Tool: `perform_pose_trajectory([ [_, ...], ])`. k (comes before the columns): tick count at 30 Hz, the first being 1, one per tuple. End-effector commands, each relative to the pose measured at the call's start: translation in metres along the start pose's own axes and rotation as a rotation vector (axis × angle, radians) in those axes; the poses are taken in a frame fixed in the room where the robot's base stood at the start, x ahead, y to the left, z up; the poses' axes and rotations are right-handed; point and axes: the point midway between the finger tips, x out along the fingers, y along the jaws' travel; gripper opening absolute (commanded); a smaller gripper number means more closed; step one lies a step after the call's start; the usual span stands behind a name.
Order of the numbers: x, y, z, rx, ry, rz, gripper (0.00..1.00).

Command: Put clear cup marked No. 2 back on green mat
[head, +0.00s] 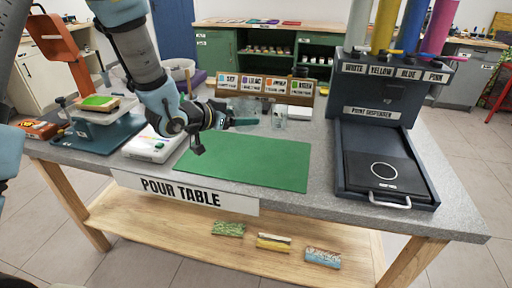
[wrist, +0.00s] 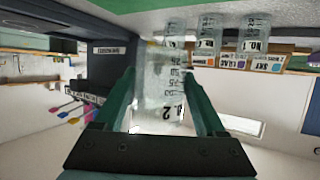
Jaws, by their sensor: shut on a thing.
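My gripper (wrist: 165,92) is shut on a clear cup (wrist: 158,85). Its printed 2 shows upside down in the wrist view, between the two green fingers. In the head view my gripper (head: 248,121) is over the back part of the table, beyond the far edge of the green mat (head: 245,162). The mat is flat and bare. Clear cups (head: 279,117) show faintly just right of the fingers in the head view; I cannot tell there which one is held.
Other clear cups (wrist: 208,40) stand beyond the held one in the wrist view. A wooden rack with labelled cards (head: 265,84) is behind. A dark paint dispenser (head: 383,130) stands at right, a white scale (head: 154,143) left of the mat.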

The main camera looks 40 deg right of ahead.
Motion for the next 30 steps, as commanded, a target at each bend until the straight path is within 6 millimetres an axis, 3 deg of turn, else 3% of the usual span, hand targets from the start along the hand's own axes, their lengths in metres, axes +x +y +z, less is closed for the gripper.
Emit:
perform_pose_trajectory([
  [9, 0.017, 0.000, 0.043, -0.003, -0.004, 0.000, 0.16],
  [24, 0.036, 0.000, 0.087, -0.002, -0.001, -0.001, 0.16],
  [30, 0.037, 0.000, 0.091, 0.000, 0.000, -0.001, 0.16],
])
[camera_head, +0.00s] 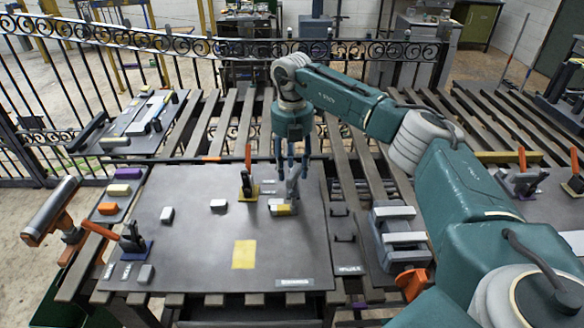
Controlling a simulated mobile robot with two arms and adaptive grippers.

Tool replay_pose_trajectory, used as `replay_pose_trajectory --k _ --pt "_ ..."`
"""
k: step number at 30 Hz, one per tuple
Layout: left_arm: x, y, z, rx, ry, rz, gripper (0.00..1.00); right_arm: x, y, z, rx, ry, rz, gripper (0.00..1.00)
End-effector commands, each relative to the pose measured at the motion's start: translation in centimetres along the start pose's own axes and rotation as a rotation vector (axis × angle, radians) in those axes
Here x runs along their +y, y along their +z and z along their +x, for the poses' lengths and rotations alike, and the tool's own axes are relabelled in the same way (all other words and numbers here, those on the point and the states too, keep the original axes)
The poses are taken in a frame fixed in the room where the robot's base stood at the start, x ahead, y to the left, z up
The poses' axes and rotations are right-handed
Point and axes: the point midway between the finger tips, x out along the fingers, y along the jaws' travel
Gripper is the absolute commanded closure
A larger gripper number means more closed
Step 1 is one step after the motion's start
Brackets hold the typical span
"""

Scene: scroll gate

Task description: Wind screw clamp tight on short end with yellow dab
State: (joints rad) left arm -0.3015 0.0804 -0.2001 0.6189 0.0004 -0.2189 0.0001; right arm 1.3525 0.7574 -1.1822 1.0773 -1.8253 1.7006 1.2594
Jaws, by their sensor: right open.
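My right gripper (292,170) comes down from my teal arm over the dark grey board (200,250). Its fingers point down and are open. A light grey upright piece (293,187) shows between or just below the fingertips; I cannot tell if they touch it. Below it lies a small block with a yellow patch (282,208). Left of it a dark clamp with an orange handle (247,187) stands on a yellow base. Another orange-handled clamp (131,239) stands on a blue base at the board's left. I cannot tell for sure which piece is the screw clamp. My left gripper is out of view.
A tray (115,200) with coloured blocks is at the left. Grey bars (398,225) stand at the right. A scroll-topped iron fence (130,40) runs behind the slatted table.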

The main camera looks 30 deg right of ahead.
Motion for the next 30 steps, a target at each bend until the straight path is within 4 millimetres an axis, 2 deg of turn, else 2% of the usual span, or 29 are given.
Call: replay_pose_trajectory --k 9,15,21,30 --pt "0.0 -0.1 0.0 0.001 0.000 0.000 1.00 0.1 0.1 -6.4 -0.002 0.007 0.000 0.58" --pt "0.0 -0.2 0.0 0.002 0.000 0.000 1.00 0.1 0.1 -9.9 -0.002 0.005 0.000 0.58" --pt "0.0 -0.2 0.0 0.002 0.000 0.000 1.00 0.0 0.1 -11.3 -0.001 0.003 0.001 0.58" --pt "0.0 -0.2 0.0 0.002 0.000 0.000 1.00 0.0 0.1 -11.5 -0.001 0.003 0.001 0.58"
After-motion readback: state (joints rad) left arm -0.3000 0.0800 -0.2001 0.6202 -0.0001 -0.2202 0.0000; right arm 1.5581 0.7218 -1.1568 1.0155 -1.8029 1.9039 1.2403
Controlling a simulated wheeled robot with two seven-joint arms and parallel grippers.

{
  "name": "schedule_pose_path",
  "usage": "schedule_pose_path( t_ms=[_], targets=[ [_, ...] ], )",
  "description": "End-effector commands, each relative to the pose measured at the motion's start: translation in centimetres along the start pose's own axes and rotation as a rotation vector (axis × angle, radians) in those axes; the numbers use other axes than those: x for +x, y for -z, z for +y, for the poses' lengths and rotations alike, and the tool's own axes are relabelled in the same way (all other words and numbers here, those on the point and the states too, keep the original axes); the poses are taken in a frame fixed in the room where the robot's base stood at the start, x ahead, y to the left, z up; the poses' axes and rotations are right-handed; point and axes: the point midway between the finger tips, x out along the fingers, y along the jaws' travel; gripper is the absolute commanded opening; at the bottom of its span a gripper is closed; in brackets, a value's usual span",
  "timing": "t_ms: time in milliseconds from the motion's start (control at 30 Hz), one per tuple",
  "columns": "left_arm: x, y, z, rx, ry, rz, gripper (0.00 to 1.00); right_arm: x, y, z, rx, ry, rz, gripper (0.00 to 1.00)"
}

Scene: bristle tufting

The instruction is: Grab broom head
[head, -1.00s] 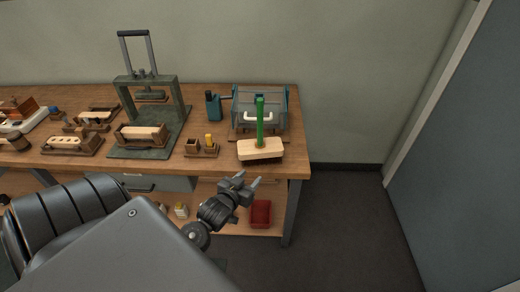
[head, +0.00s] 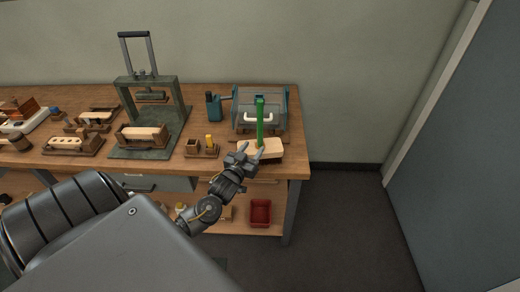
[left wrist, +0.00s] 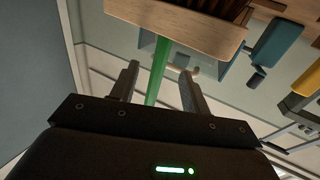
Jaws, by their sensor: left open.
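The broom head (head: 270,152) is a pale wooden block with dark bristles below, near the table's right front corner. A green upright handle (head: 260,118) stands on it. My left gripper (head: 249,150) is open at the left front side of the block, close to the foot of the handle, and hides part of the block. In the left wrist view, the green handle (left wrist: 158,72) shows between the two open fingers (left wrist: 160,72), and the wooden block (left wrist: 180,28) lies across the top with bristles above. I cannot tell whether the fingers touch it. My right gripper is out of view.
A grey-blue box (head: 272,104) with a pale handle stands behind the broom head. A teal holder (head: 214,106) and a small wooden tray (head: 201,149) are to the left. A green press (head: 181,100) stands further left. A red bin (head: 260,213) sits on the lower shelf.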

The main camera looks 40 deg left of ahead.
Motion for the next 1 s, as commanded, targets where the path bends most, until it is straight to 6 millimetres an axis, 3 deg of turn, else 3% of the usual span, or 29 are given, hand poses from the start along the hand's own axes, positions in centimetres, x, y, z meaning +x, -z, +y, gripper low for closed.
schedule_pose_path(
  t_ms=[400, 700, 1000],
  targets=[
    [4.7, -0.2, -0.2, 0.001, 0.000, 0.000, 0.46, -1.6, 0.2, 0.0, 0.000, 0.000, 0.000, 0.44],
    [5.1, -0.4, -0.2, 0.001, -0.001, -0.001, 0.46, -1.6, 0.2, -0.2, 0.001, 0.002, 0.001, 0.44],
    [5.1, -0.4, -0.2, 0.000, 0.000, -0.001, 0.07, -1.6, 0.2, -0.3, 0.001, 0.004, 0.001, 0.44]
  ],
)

☆ ☆ ☆ ☆

What is asked: Quote every line of the records above exactly; no picture is to be copied.

Correct result:
Tool: `perform_pose_trajectory([ [_, ...], ])`. k (comes before the columns): tick count at 30 Hz, the first being 1, one per tuple. End-effector commands, each relative to the pose measured at the call's start: translation in metres along the start pose's own axes and rotation as a rotation vector (axis × angle, radians) in those axes; the poses are taken in a frame fixed in the room where the robot's base stood at the start, x ahead, y to the left, z up; the poses' axes and rotations are right-handed; point and axes: the point midway between the finger tips, x out along the fingers, y along the jaws' travel; gripper opening absolute (commanded); a smaller gripper number means more closed; step one lies a step after the call's start; the usual span stands behind a name.
Order of the numbers: x, y, z, rx, ry, rz, gripper (0.00..1.00).

Command: Put clear cup marked No. 2 back on green mat
[head, +0.00s] 
[wrist, +0.00s] 
Jaws, by their sensor: shut on a thing.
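My gripper (wrist: 165,92) is shut on a clear cup (wrist: 158,85). Its printed 2 shows upside down in the wrist view, between the two green fingers. In the head view my gripper (head: 248,121) is over the back part of the table, beyond the far edge of the green mat (head: 245,162). The mat is flat and bare. Clear cups (head: 279,117) show faintly just right of the fingers in the head view; I cannot tell there which one is held.
Other clear cups (wrist: 208,40) stand beyond the held one in the wrist view. A wooden rack with labelled cards (head: 265,84) is behind. A dark paint dispenser (head: 383,130) stands at right, a white scale (head: 154,143) left of the mat.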

The main camera looks 40 deg right of ahead.
Motion for the next 30 steps, as commanded, a target at each bend until the straight path is within 6 millimetres an axis, 3 deg of turn, else 3% of the usual span, hand targets from the start along the hand's own axes, their lengths in metres, axes +x +y +z, less is closed for the gripper.
Emit:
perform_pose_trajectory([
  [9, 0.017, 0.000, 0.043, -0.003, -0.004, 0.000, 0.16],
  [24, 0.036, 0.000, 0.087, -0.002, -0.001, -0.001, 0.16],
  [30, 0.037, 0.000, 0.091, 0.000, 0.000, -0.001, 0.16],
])
[camera_head, +0.00s] 
Controlling a simulated mobile robot with two arms and adaptive grippers.

Tool replay_pose_trajectory, used as `replay_pose_trajectory --k _ --pt "_ ..."`
"""
k: step number at 30 Hz, one per tuple
Layout: left_arm: x, y, z, rx, ry, rz, gripper (0.00..1.00); right_arm: x, y, z, rx, ry, rz, gripper (0.00..1.00)
End-effector commands, each relative to the pose measured at the motion's start: translation in centimetres along the start pose's own axes and rotation as a rotation vector (axis × angle, radians) in those axes
Here x runs along their +y, y along their +z and z along their +x, for the poses' lengths and rotations alike, and the tool's own axes are relabelled in the same way (all other words and numbers here, those on the point and the states too, keep the original axes)
The poses are taken in a frame fixed in the room where the robot's base stood at the start, x ahead, y to the left, z up
The poses' axes and rotations are right-handed
Point and axes: the point midway between the finger tips, x out along the fingers, y along the jaws' travel
Gripper is the absolute commanded closure
A larger gripper number means more closed
Step 1 is one step after the motion's start
Brackets hold the typical span
"""

Scene: scroll gate

Task description: Wind screw clamp tight on short end with yellow dab
State: (joints rad) left arm -0.3015 0.0804 -0.2001 0.6189 0.0004 -0.2189 0.0001; right arm 1.3525 0.7574 -1.1822 1.0773 -1.8253 1.7006 1.2594
Jaws, by their sensor: right open.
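My right gripper (292,170) comes down from my teal arm over the dark grey board (200,250). Its fingers point down and are open. A light grey upright piece (293,187) shows between or just below the fingertips; I cannot tell if they touch it. Below it lies a small block with a yellow patch (282,208). Left of it a dark clamp with an orange handle (247,187) stands on a yellow base. Another orange-handled clamp (131,239) stands on a blue base at the board's left. I cannot tell for sure which piece is the screw clamp. My left gripper is out of view.
A tray (115,200) with coloured blocks is at the left. Grey bars (398,225) stand at the right. A scroll-topped iron fence (130,40) runs behind the slatted table.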

The main camera looks 30 deg right of ahead.
Motion for the next 30 steps, a target at each bend until the straight path is within 4 millimetres an axis, 2 deg of turn, else 2% of the usual span, or 29 are given.
Call: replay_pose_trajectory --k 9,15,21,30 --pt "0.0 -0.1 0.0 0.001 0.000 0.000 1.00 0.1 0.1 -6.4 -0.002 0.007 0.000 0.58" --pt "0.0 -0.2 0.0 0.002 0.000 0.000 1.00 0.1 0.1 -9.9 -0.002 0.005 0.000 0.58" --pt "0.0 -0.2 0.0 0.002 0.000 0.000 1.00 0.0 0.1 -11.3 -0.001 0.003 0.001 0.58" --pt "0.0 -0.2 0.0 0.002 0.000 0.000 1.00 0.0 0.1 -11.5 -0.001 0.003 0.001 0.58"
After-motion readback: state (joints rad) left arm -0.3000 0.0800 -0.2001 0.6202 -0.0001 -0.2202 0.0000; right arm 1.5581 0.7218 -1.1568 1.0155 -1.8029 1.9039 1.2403
Controlling a simulated wheeled robot with two seven-joint arms and parallel grippers.

{
  "name": "schedule_pose_path",
  "usage": "schedule_pose_path( t_ms=[_], targets=[ [_, ...] ], )",
  "description": "End-effector commands, each relative to the pose measured at the motion's start: translation in centimetres along the start pose's own axes and rotation as a rotation vector (axis × angle, radians) in those axes; the numbers use other axes than those: x for +x, y for -z, z for +y, for the poses' lengths and rotations alike, and the tool's own axes are relabelled in the same way (all other words and numbers here, those on the point and the states too, keep the original axes); the poses are taken in a frame fixed in the room where the robot's base stood at the start, x ahead, y to the left, z up; the poses' axes and rotations are right-handed; point and axes: the point midway between the finger tips, x out along the fingers, y along the jaws' travel; gripper is the absolute commanded opening; at the bottom of its span a gripper is closed; in brackets, a value's usual span",
  "timing": "t_ms: time in milliseconds from the motion's start (control at 30 Hz), one per tuple",
  "columns": "left_arm: x, y, z, rx, ry, rz, gripper (0.00 to 1.00); right_arm: x, y, z, rx, ry, rz, gripper (0.00 to 1.00)"
}

Scene: bristle tufting

The instruction is: Grab broom head
[head, -1.00s] 
[head, +0.00s] 
[left wrist, +0.00s] 
Jaws, by their sensor: left open.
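The broom head (head: 270,152) is a pale wooden block with dark bristles below, near the table's right front corner. A green upright handle (head: 260,118) stands on it. My left gripper (head: 249,150) is open at the left front side of the block, close to the foot of the handle, and hides part of the block. In the left wrist view, the green handle (left wrist: 158,72) shows between the two open fingers (left wrist: 160,72), and the wooden block (left wrist: 180,28) lies across the top with bristles above. I cannot tell whether the fingers touch it. My right gripper is out of view.
A grey-blue box (head: 272,104) with a pale handle stands behind the broom head. A teal holder (head: 214,106) and a small wooden tray (head: 201,149) are to the left. A green press (head: 181,100) stands further left. A red bin (head: 260,213) sits on the lower shelf.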

The main camera looks 40 deg left of ahead.
Motion for the next 1 s, as commanded, targets where the path bends most, until it is straight to 6 millimetres an axis, 3 deg of turn, else 3% of the usual span, or 29 are given, hand poses from the start along the hand's own axes, positions in centimetres, x, y, z meaning +x, -z, +y, gripper low for closed.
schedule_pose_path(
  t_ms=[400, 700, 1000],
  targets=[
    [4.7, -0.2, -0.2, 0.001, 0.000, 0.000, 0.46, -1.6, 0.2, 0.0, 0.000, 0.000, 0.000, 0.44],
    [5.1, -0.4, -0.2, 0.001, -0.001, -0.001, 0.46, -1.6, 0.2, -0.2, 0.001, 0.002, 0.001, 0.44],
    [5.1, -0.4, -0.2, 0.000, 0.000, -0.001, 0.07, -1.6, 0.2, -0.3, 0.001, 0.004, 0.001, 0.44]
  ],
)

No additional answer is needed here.